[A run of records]

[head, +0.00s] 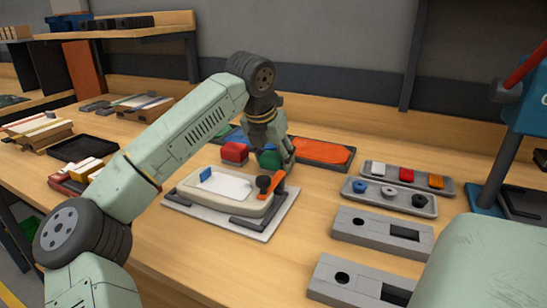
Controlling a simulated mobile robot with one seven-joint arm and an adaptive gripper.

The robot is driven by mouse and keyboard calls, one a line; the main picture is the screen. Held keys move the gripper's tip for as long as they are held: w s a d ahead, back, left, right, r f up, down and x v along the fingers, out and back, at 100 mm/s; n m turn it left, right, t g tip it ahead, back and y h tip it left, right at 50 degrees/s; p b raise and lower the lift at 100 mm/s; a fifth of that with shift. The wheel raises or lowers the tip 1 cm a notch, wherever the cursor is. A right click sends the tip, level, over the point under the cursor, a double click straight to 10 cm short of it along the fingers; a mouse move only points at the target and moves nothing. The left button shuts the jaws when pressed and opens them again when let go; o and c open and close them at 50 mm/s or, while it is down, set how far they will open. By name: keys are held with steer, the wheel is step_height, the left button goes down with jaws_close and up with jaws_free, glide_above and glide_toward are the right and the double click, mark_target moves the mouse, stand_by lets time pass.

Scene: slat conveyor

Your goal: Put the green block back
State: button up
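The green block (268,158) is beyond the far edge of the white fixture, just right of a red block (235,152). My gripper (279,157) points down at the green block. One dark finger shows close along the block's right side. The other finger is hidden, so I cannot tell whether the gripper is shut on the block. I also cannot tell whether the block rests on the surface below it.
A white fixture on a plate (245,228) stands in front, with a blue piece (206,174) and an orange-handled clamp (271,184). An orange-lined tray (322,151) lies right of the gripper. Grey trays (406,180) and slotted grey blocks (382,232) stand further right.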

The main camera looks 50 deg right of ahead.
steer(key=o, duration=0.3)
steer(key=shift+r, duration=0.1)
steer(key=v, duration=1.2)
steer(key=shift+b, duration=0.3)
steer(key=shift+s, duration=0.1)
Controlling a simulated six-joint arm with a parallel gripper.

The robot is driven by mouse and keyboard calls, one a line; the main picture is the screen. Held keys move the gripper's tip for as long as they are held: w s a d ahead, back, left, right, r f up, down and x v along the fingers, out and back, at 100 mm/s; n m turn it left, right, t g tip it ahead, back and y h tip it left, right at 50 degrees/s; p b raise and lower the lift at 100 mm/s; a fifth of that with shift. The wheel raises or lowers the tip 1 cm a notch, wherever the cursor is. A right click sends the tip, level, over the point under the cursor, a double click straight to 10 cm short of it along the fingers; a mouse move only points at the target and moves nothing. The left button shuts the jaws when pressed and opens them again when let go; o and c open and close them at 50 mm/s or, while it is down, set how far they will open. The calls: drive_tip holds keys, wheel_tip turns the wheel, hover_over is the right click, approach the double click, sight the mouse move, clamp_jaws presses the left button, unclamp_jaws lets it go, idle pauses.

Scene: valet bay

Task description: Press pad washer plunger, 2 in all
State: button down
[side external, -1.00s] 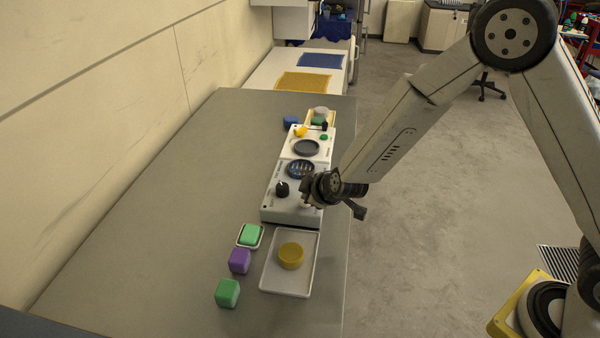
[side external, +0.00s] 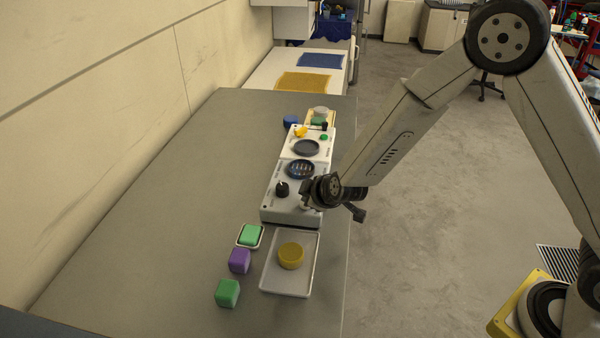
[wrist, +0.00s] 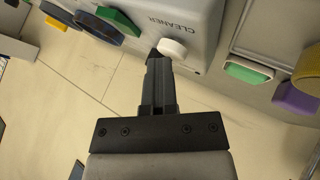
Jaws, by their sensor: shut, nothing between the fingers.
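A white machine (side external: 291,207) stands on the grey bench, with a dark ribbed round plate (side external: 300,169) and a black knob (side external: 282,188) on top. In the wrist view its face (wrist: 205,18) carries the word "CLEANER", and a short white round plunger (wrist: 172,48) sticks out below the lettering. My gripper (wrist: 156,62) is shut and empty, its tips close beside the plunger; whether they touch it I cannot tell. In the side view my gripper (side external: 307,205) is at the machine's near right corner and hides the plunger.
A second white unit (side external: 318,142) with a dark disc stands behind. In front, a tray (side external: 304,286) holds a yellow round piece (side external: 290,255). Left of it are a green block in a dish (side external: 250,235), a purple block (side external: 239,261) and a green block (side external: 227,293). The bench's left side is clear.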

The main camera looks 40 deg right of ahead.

■ Task description
From the data above, show each line that contains "joint".

■ Completed exercise
Controlling a simulated mobile robot with one seven-joint arm and an adaptive gripper.
Controlling a simulated six-joint arm with a parallel gripper.

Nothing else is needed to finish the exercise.